Inclusive Development International (IDI) and the Data Science Institute at the University of Chicago (DSI) have launched expanded versions of our free-to-use Shareholder Tracker and Development Bank Investment Tracker (DeBIT) tools, providing users with up-to-date information on the investments of a vast universe of financial actors that would otherwise be prohibitively expensive or time consuming to track down.
Join us on Tuesday, March 10 at 10am EST for a practical demonstration of what the new tools can do. Register here.
New Shareholder Tracker covers thousands of additional global investors
The new and improved Shareholder Tracker allows users to instantaneously search the shareholdings of 4,200 global investors, a more than 5,000 percent increase from the 80 included in the original version. While the initial version covered the world’s largest investment firms, scraping information from quarterly filings to the U.S. Securities and Exchange Commission (SEC), the new version covers every investor filing a 13F form to the SEC—that is, any investor with more than $100 million in assets under management that does business in the United States, including pension funds, socially responsible investors and impact-driven funds. The tool also directly scrapes the websites of 17 European pension funds that do not disclose to the SEC and have historically been responsive to engagement from human rights advocates.
“Shareholders are important targets in corporate accountability advocacy because they have leverage over companies that harm people and the planet, and a responsibility to use that leverage. The Shareholder Tracker brings them out of the shadows so that advocates can identify and engage them to effect change,” said Dustin Roasa, IDI’s senior research director.

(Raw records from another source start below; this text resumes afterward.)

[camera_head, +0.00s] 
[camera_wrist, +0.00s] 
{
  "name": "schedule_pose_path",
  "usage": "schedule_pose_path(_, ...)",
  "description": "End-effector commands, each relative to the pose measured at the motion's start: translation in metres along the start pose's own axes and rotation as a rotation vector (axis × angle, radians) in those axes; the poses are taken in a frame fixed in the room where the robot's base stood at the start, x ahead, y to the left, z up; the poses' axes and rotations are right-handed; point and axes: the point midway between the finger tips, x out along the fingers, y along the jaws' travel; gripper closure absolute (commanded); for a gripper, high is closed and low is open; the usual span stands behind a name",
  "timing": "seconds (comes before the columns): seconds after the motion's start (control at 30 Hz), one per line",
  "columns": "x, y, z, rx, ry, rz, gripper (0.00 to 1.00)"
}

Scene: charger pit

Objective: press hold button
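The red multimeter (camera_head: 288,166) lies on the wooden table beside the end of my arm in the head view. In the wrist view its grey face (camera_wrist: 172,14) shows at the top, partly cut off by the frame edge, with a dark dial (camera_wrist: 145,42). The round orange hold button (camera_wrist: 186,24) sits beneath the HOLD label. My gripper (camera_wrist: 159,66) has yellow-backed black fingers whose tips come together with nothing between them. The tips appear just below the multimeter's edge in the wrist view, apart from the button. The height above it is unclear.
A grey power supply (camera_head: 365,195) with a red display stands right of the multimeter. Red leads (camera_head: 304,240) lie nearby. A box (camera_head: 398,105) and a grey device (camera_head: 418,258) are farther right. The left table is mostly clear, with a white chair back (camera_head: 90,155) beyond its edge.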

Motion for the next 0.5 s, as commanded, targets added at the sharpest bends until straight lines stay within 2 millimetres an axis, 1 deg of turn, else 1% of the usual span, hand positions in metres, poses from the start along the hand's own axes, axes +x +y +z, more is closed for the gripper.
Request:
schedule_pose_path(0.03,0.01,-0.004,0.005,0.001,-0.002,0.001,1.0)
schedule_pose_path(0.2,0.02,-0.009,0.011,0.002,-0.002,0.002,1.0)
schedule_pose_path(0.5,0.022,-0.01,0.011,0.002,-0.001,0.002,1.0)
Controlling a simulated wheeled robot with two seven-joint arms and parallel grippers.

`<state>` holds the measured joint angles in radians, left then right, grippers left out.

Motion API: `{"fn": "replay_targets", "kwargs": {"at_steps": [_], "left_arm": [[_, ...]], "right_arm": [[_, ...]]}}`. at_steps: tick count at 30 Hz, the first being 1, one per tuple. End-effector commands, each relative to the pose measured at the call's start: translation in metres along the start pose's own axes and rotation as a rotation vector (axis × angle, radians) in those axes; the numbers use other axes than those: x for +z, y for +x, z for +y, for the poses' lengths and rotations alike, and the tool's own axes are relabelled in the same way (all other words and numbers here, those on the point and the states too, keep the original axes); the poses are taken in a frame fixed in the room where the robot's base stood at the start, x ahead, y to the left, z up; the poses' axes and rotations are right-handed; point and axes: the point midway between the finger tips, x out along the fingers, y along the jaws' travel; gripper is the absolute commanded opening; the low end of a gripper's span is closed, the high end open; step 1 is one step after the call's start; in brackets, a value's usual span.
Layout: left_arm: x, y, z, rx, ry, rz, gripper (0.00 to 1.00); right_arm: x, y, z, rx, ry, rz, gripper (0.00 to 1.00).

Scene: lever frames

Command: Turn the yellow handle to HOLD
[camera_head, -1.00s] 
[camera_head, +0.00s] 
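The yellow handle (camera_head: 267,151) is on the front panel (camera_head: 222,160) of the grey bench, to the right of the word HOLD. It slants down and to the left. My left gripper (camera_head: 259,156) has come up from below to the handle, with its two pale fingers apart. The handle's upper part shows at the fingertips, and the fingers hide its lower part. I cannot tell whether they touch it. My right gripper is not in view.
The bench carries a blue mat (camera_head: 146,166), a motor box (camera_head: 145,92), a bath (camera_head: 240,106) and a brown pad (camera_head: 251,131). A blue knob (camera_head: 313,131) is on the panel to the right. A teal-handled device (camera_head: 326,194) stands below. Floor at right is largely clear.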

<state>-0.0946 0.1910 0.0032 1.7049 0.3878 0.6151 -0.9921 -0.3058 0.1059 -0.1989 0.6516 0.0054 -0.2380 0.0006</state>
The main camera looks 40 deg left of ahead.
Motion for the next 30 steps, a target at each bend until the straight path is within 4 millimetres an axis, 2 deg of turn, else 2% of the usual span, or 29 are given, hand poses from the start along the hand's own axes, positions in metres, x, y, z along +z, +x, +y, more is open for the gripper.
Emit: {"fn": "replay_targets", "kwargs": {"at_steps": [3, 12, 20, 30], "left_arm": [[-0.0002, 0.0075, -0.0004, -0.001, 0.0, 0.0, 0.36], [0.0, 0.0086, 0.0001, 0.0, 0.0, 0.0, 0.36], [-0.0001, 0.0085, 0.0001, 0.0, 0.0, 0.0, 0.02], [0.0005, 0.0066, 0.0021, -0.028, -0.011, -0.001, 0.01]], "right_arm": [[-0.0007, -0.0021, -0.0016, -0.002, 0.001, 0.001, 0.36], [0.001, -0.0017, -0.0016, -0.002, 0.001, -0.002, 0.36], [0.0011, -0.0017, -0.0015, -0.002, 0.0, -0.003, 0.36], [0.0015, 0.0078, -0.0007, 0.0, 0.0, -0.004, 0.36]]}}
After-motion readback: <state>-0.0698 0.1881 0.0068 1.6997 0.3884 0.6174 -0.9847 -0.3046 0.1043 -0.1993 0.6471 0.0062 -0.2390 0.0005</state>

Data in the Shareholder Tracker is now automatically refreshed on a quarterly basis (as soon as new 13Fs are filed with the SEC), giving users real-time insight into the shareholders of an estimated 17,500 publicly traded companies around the world that may be harming people and the planet. Advocates can also use the tool to access a comprehensive and searchable list of the current equity holdings of specific investors, allowing them to, among other things, assess how well those investors are upholding commitments to divest from specific companies or sectors—for example, fossil fuels. The tool has also been updated to allow users to sort investors according to the market value of their shareholdings in specific companies—meaning they can easily identify those actors with the most potential leverage. Users can also filter results by investor type (i.e., pension funds vs. institutional investors) and download search results, making shareholder research and engagement quicker and easier.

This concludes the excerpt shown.